Bernd Schubert <bernd.schubert@xxxxxxxxxxx> · Sat, 3 Aug 2024 01:03:15 +0200

On 6/12/24 16:56, Bernd Schubert wrote:
> On 6/12/24 16:07, Miklos Szeredi wrote:
>> On Wed, 12 Jun 2024 at 15:33, Bernd Schubert <bschubert@xxxxxxx> wrote:
>>
>>> I didn't do that yet, as we are going to use the ring buffer for requests,
>>> i.e. the ring buffer immediately gets all the data from network, there is
>>> no copy. Even if the ring buffer would get data from local disk - there
>>> is no need to use a separate application buffer anymore. And with that
>>> there is just no extra copy
>>
>> Let's just tackle this shared request buffer, as it seems to be a
>> central part of your design.
>>
>> You say the shared buffer is used to immediately get the data from the
>> network (or various other sources), which is completely viable.
>>
>> And then the kernel will do the copy from the shared buffer.  Single copy, fine.
>>
>> But if the buffer wasn't shared?  What would be the difference?
>> Single copy also.
>>
>> Why is the shared buffer better?  I mean it may even be worse due to
>> cache aliasing issues on certain architectures.  copy_to_user() /
>> copy_from_user() are pretty darn efficient.
> 
> Right now we have:
> 
> - Application thread writes into the buffer, then calls io_uring_cmd_done
> 
> I can try to do without mmap and set a pointer to the user buffer in the 
> 80B section of the SQE. I'm not sure if the application is allowed to 
> write into that buffer, possibly/probably we will be forced to use 
> io_uring_cmd_complete_in_task() in all cases (without 19/19 we have that 
> anyway).
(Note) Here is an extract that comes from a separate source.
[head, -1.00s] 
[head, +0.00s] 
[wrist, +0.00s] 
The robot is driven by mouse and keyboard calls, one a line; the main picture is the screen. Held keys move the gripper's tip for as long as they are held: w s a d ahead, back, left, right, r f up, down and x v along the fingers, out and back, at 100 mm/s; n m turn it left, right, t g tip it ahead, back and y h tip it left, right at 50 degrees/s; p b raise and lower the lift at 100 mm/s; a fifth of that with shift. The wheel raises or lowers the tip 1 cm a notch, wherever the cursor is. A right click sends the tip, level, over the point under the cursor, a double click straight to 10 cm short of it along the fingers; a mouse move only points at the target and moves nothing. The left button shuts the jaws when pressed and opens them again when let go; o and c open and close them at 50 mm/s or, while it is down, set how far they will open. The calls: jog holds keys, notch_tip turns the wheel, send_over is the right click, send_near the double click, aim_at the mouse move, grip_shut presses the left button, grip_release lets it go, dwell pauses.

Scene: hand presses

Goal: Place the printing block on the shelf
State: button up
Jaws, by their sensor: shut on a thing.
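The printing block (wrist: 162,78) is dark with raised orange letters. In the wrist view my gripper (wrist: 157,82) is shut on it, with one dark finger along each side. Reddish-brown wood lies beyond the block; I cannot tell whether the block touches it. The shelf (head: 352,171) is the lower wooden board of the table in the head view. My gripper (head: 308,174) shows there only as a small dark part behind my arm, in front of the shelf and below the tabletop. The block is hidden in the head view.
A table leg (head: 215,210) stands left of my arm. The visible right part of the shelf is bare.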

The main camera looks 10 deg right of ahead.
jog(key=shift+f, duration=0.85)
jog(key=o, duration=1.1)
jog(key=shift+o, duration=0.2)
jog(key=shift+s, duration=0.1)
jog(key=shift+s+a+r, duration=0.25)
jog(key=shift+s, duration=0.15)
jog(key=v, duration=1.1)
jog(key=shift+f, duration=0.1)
My greatest fear here is that the extra task has performance 
> implications for sync requests.
> 
> 
>>
>> Why is it better to have that buffer managed by kernel?  Being locked
>> in memory (being unswappable) is probably a disadvantage as well.  And
>> if locking is required, it can be done on the user buffer.
> 
> Well, let me try to give the buffer in the 80B section.
> 
>>
>> And there are all the setup and teardown complexities...
> 
> If the buffer in the 80B section works setup becomes easier, mmap and 
> ioctls go away. Teardown, well, we still need the workaround as we need 
> to handle io_uring_cmd_done, but if you could live with that for the 
> instance, I would ask Jens or Pavel or Ming for help if we could solve 
> that in io-uring itself.
> Is the ring workaround in fuse_dev_release() acceptable for you? Or do 
> you have any another idea about it?
> 
>>

Short update, I have this working for some time now with a hack patch
that just adds in a user buffer (without removing mmap, it is just
unused). Initially I thought that is a lot slower, but after removing
all the kernel debug options perf loss is just around 5% and I think I
can get back the remaining by having iov_iter_get_pages2() of the user
buffer in the initialization (with additional code overhead).

I hope to have new patches by mid of next week. I also want to get rid
of the difference of buffer layout between uring and /dev/fuse as that
can be troublesome for other changes like alignment. That might require
an io-uring CQE128, though.

Thanks,
Bernd